The Brexit decision will inevitably have some impact on businesses that are based in, trading with or investing in the UK. However, the political landscape is so uncertain that it is not yet possible to determine exactly what effect it may have on the debt finance landscape.

So, what can you do if you have an existing debt facility or new loan facility in the pipeline? We recommend that you read through the following article and contact us if you have any concerns. Rather than try to predict the future, we have instead aimed to provide a framework that can be used as part of your risk assessment reviews.

Facility documents

The referendum decision may have been delivered but legally there have been no changes yet to English contract law, statute or regulation. Documentation changes will therefore be limited in the immediate future to those driven by the commercial impact of the 'leave' decision. Points to consider are:

  • recently negotiated transactions may have included a 'Brexit break clause' allowing the lender to withdraw from the facility in the event of a leave decision. These may appear as a contingency to funding or a type of 'material adverse event' clause. The clauses are being invoked in some cases and parties should make themselves aware of whether this option exists;
  • it is too early to say whether 'Brexit' provisions will be required in deals going forward. Anything less than an explicit 'exit' material adverse event provision would be at risk of putting the lender in an uncomfortable enforcement position. However, from a borrower's perspective, an explicit 'exit' material adverse event would give a significant degree of uncertainty to the funding stream. We have not yet seen parties wishing to exit completed transactions for Brexit related reasons in circumstances where these have not been drafted into the contract in advance. As time goes on however, there may be a risk  that instability in the economy will drive requests for exit from financial transactions;
  • where there are multi-currency elements to a transaction, we suggest that you review how the facility manages currency exchange risks and make yourself aware of the terms of the currency indemnity provisions;
  • whether the increased costs provisions cover any change of law connected to Brexit. This will only be relevant to medium or longer term deals and views will differ on whether an increased costs clause should extend to the cost of repealing EU law and instating new laws on substantially the same terms. Lenders will, of course, need to be able to demonstrate that the increased costs are connected to the ongoing provision of that facility. Previous market practice with regard to significant regulatory change has been to exclude costs once the relevant regulations are available and their scope understood, at which point they can be factored into the pricing of loans. For now, we can only keep this on the radar.
  • in deals funded by banks, which have been subject to a ratings downgrade or are subject to a negative outlook, be aware of any thresholds that could trigger either a replacement of the lender or the need to move cash deposits in order to qualify as 'cash' for covenant purposes (under 'yank the bank' and Acceptable Lender' provisions). It is possible that these clauses will be included and invoked more frequently if the economic position worsens for financial institutions;
  • similarly, a rated bond issuer may find itself subject to the bondholders ability to call on bonds or affect pricing, if its rating is downgraded as a consequence of "Brexit" fallout. Certain sectors will be more vulnerable than others, particularly any sector funded in whole or part by public sector grants or other funding and, as such, affected by any sovereign rating downgrade;
  • whether you need to sense check your documentation for references to EU member states (or similar definitions).

Liquidity and pricing

Whilst there are no immediate concerns over liquidity, parties should be aware of the potential impact that the leave decision could have on the pricing of transactions.

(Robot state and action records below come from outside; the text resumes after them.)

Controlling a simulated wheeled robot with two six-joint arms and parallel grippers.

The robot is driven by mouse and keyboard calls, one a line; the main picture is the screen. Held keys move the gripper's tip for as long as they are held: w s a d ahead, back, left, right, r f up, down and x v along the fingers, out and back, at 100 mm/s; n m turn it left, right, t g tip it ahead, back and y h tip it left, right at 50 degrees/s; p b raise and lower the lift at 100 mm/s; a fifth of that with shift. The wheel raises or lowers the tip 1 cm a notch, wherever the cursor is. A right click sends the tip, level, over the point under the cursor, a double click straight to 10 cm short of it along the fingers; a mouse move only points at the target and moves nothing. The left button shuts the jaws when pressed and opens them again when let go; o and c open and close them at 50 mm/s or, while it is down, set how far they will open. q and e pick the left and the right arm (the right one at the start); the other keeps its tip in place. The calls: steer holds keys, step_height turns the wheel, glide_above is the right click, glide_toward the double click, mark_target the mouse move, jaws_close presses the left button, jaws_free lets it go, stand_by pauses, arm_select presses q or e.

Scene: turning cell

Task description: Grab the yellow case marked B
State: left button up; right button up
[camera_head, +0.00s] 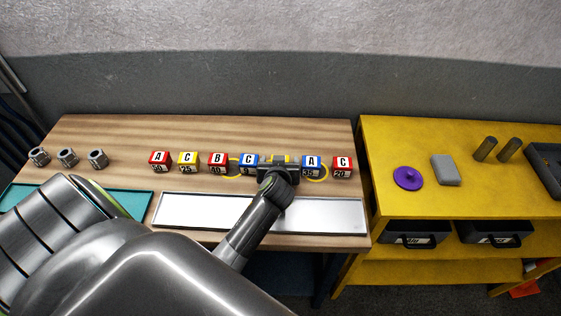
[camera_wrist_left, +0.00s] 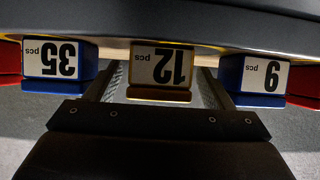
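A yellow case (camera_head: 282,158) in the row on the wooden table is mostly covered by my left gripper (camera_head: 278,166). Its letter cannot be read in the head view. In the left wrist view a case labelled "12 pcs" (camera_wrist_left: 161,68) stands between the two fingers of my left gripper (camera_wrist_left: 161,92). The fingers are apart, one on each side, with what looks like a narrow gap to the case. Blue cases stand just outside them, one marked 35 (camera_wrist_left: 58,66) and one marked 9 (camera_wrist_left: 264,79). My right gripper is not in view.
The row also holds a yellow case C (camera_head: 188,162) and red cases, including B (camera_head: 218,164). Metal nuts (camera_head: 67,158) stand left. A yellow bench (camera_head: 470,200) is at right.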

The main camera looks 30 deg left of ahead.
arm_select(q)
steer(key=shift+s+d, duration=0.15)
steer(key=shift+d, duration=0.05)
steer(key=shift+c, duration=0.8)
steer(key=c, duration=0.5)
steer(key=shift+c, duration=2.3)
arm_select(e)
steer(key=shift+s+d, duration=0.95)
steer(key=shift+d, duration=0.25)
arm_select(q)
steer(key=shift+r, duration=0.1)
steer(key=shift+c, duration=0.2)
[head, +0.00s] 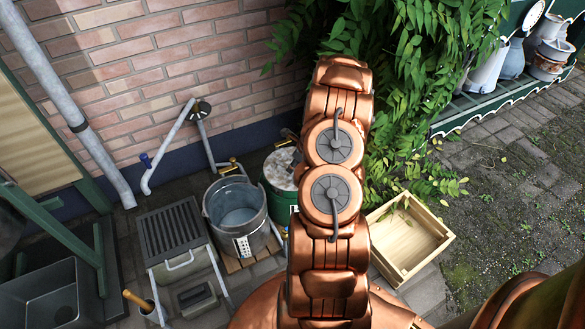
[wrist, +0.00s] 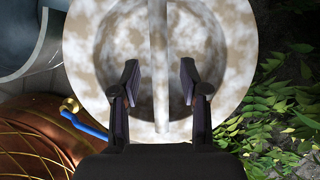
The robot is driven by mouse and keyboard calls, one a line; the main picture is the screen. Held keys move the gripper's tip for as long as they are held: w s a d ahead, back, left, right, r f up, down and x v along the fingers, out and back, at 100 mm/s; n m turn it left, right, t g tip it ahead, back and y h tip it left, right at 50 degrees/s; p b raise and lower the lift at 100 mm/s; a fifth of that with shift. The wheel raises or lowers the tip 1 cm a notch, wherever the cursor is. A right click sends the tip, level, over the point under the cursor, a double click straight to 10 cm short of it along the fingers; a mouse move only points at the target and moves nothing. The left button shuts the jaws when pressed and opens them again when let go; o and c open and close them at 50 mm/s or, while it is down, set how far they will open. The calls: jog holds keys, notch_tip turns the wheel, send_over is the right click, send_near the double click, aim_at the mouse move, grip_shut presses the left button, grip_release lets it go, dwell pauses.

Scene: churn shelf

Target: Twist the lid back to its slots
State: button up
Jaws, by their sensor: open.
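The round lid (wrist: 225,50) is whitish with brown mottling and fills the upper middle of the wrist view. A straight upright bar (wrist: 158,45) crosses its recessed centre. My gripper (wrist: 159,80) is open, with one finger on each side of the bar and a visible gap on both sides. In the head view the lid (head: 279,168) shows partly, on top of a dark green can (head: 281,200). My arm hides its right part and my gripper there. The slots cannot be made out.
A grey metal bucket (head: 214,209) stands just left of the can. A pale wooden crate (head: 446,240) lies to the right. Leafy vines (head: 425,80) hang behind the arm and reach near the lid. A brass tap with a blue lever (wrist: 78,118) is at the left in the wrist view.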

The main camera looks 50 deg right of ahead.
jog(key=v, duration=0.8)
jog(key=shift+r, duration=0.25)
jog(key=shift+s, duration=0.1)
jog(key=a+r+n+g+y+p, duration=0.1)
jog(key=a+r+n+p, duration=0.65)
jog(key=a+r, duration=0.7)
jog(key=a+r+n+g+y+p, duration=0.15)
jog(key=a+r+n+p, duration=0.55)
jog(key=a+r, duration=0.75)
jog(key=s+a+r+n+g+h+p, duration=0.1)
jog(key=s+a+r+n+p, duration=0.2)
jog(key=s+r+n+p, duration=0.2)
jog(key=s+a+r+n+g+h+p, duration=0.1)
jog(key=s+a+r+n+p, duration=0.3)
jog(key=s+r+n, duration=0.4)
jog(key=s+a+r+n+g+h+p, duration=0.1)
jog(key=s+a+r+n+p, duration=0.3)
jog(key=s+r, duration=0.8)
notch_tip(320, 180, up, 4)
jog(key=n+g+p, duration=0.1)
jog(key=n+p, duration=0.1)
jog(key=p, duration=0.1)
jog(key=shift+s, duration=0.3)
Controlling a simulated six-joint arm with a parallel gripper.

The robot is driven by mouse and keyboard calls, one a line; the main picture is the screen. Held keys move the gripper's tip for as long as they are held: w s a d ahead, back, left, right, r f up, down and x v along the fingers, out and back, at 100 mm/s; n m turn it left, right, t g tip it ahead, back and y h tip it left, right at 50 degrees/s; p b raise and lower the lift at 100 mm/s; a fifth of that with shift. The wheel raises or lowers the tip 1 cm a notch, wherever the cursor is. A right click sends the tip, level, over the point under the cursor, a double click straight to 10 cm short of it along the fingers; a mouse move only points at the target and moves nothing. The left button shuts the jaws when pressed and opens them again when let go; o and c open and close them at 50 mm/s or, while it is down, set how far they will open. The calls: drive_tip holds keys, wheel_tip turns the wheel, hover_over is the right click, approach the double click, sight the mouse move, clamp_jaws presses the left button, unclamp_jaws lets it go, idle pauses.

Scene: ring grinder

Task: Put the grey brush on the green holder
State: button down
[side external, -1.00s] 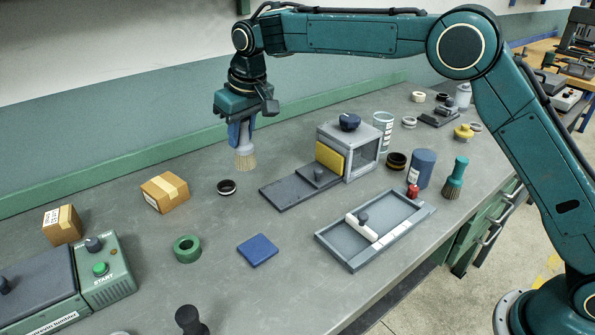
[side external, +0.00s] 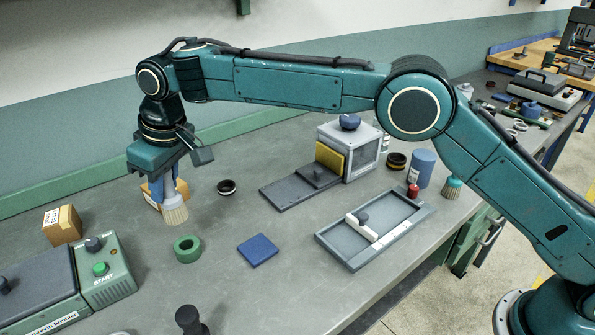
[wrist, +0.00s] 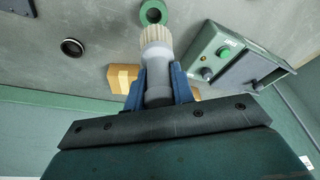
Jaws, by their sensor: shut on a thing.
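The grey brush (side external: 173,207) hangs bristles down from my gripper (side external: 163,188), well above the bench surface as far as the side view tells. My gripper is shut on its grey handle. In the wrist view the brush (wrist: 157,60) sits between the two blue fingers (wrist: 158,90), with its pale bristles pointing away from the gripper. The green holder (side external: 187,249) is a ring lying flat on the bench, just below and right of the brush in the side view. In the wrist view the green holder (wrist: 153,13) shows just beyond the bristle tips. Brush and holder are apart.
A cardboard box (side external: 152,193) stands behind the brush, partly hidden by it. A green START control box (side external: 105,269) is at left, a blue pad (side external: 257,250) right of the holder. A dark ring (side external: 226,187) and grey tray (side external: 345,259) lie further right.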

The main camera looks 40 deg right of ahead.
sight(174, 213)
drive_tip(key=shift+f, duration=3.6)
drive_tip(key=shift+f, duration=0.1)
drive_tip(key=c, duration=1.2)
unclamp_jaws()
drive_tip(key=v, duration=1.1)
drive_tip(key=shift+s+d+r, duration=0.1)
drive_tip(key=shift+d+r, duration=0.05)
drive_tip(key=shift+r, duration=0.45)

The Bank of England has made a well-publicised pledge to inject £250bn in order to support the functioning of markets and believes that the banks are more resilient and have greater capital and liquid assets than at the time of the financial crisis in 2008, which will allow them to continue to lend to businesses and households during challenging times. Its latest financial stability report, released on 5 July 2016, states that it has relaxed the capital control rules on UK banks in an effort to raise bank's capacity for lending by up to £150bn. Its view seems to be that the credit market will be driven by demand, not supply.

The demand for credit will be influenced by the uncertainty in the economy as the environment becomes more 'risk averse' and it may be that parties to ongoing transactions will want to see a degree of calm return to the market before completing. Whilst interest rates remained unchanged after the meeting of the Monetary Policy Committee on 14 July, the perceived increased risk of an interest rate cut at the next meeting has the possibility to dampen banks' interest in lending as it becomes harder to achieve profitability. This is also against the backdrop of the downgrading of credit ratings of various financial institutions and indeed the UK.

Whilst pricing prior to the referendum did not appear to have a Brexit mark up, taken together, it is possible that the political, economic and potential regulatory uncertainty will lead to a rise in the cost of funds for lenders that will need to be passed on in future transactions.


There has been no change to the law governing English law security and so it is likely to be economic factors that drive any changes required to security packages in the immediate future. These are not expected to be commonplace, but a fall in asset prices could trigger a review of any net asset or loan to value ratios and potentially give rise to concerns about whether lenders would be able to realise the full value of security in the unfortunate event of enforcement action being taken.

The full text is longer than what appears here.